→ Exercise objective
Output each line of the material exactly as it stands.

→ Data
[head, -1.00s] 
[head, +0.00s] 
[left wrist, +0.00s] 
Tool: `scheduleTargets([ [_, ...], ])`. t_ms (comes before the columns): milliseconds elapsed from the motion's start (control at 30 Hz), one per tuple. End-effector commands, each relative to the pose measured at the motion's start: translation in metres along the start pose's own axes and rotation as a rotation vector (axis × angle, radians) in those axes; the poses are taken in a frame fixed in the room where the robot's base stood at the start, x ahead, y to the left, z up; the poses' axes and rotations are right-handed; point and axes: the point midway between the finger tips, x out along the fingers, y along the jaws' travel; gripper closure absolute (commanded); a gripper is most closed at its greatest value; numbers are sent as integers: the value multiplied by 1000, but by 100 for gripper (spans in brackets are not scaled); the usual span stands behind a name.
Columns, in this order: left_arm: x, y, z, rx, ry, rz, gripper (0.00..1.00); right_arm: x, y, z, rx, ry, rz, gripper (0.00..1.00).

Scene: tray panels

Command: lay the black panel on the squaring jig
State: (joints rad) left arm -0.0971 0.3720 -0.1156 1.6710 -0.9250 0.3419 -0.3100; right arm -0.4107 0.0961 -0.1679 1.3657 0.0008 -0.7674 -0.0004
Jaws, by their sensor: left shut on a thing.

→ Worked answer
[head, -1.00s] 
[head, +0.00s] 
[left wrist, +0.00s] 
Tool: `scheduleTargets([ [_, ...], ])`. t_ms (comes before the columns): milliseconds elapsed from the motion's start (control at 30 Hz), one per tuple. End-effector commands, each relative to the pose measured at the motion's start: translation in metres along the start pose's own axes and rotation as a rotation vector (axis × angle, radians) in those axes; the poses are taken in a frame fixed in the room where the robot's base stood at the start, x ahead, y to the left, z up; the poses' axes and rotations are right-handed; point and axes: the point midway between the finger tips, x out along the fingers, y along the jaws' travel; gripper closure absolute (commanded); a gripper is most closed at its greatest value; numbers are sent as integers: the value multiplied by 1000, but by 100 for gripper (spans in brackets are not scaled); the usual span stands behind a name.
Columns, in this order: left_arm: x, y, z, rx, ry, rz, gripper (0.00..1.00); right_arm: x, y, z, rx, ry, rz, gripper (0.00..1.00).

Scene: tray panels

Command: lay the black panel on the squaring jig
State: (joints rad) left arm -0.0971 0.3720 -0.1156 1.6710 -0.9250 0.3419 -0.3100; right arm -0.4107 0.0961 -0.1679 1.3657 0.0008 -0.7674 -0.0004
Jaws, by their sensor: left shut on a thing.

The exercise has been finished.